Being cold, wet & having whole towns inundated as so many are dealing with in the south must be absolutely miserable & I feel for those affected. It is almost bizarre that those who live up here are looking forward to what is being forecast as a 'big' wet this coming season.
-- Edited by Cuppa on Tuesday 1st of November 2022 09:01:39 AM
The Murray River is slowly rising here down south, the levels are not expected to be anywhere near as bad as Echuca, but my little patch by the river where my dinghy used to sit on bone dry grass is now under a foot of water (have put dingy up out the way) and I'm wondering when/if our access road is going to go under. And here comes the rain again as I write this and the ground is so wet the rain will just run straight into the river to add to the volume.
Although our home will be safe because it's on higher ground, higher than the 1956 flood level, this is my 1st experience of seeing levels this high and waiting for the full effect of up stream water arrival is still disconcerting.
Has anyone spotted the 'possible' cyclone forming up over land(inner Eastern Kimberley) around about this coming Friday morning ? Plus, another possible cyclone could form around the eastern side of Carpentaria.
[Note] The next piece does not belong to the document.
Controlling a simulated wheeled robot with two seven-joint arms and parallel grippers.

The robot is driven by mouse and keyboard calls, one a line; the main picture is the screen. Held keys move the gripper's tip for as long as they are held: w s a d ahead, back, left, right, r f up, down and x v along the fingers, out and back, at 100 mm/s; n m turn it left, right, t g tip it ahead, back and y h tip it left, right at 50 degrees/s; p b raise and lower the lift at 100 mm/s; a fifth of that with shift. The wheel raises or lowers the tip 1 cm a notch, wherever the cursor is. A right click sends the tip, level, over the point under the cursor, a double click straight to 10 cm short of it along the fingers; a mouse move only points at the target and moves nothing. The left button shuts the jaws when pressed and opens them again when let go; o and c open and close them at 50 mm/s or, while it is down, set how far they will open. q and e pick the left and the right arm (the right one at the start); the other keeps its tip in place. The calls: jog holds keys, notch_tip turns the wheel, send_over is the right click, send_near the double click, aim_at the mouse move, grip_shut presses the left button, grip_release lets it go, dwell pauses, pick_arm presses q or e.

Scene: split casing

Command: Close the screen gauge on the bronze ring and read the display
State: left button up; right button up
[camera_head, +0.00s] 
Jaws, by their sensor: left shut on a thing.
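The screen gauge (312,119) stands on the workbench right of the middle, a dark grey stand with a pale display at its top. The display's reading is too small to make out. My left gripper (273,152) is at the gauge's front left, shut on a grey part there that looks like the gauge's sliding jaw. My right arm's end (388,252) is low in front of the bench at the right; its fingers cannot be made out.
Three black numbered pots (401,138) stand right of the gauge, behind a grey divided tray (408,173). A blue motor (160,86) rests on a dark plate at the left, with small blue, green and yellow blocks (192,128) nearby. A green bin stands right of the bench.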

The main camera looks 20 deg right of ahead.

La Nina pattern is sending a crap load of the moist stuff down from the Tomor Sea - nothing unusual about that this time of year. What is a bit different and interesting is the 'potential' for a cyclone to form over The Kimberley....., at the present it's looks like it 'could' intensify and head West by South West, crossing the top of The Great Sandy Desert before finally crossing onto the Indian Ocean just below Broome. If it actually comes to pass, maybe they should Wrongway Willy or similar. Check out BOMs 7 day Interactive maps.
-- Edited by Sandyfreckle on Tuesday 27th of December 2022 11:50:24 AM
7am 100% relative humidity & 26 degrees. Just a few showers expected today with a top in the usual low 30s. Feels much hotter if out in the direct sun though. Quite harsh. Lockhart River, Cape York.